Nel secondo dopoguerra l’attività museale conobbe un periodo di stallo, ma nel 1958 con l’allestimento di Paolo Caccia Dominioni vennero eliminati i riferimenti fascisti e, soprattutto, si allargò l’orizzonte: una sala venne dedicata all’esercito austro-ungarico. Il museo rimase in piazza De Amicis fino all’alluvione del 1893 quando il 17 ottobre l’acqua danneggiò gravemente la collezione rendendo necessario un lungo lavoro di restauro e riordino che portò al definitivo trasferimento in Borgo Castello. Le sale inaugurate ventiquattro anni fa rappresentano il risultato delle nuove ricerche. L’obiettivo è raccontare l’esperienza vissuta cent’anni fa da milioni di uomini: indipendentemente dalla divisa indossata, le loro sofferenze sono state identiche. L’allestimento studiato dagli storici Lucio Fabi e Antonio Sema parla ad un pubblico eterogeneo desideroso di conoscere la storia attraverso le vicende di chi l’ha vissuta scrivendola dal basso, giorno dopo giorno, spesso a costo della vita. Ai visitatori viene proposto il punto di vista di chi si è trovato a combattere contro un nemico che spesso non sentiva nemmeno come tale. Oltre alla scrivania del generale Diaz, al pastrano del generale Cadorna o alle giubbe dei tenenti Baruzzi e Caccia Dominioni, si trova una bicicletta Bianchi da bersagliere completa di equipaggiamento, ma si trovano anche le lettere dei soldati, gli oggetti di uso quotidiano realizzati al fronte e le immagini di una Gorizia distrutta dai bombardamenti e popolata di militari. Per spiegare l’orrore del conflitto e farlo vivere in modo più partecipato, il visitatore finisce col ritrovarsi al margine di un campo di battaglia ad osservare i caduti di entrambi gli schieramenti.
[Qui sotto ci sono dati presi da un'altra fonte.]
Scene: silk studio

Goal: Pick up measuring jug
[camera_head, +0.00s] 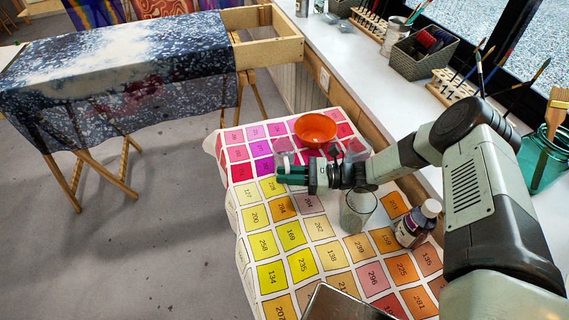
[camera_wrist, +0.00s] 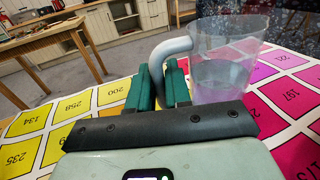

E di grande impatto emotivo è anche la ricostruzione della trincea con i suoni angoscianti dell’assalto. Tra spari, esplosioni, grida, sibili di granate, deflagrazioni a catena, gli scontri non si vedono, ma si materializzano nitidi e terribili nella mente del visitatore e lì restano fino alla fine, quando si sale simbolicamente sulla tradotta e si torna a casa.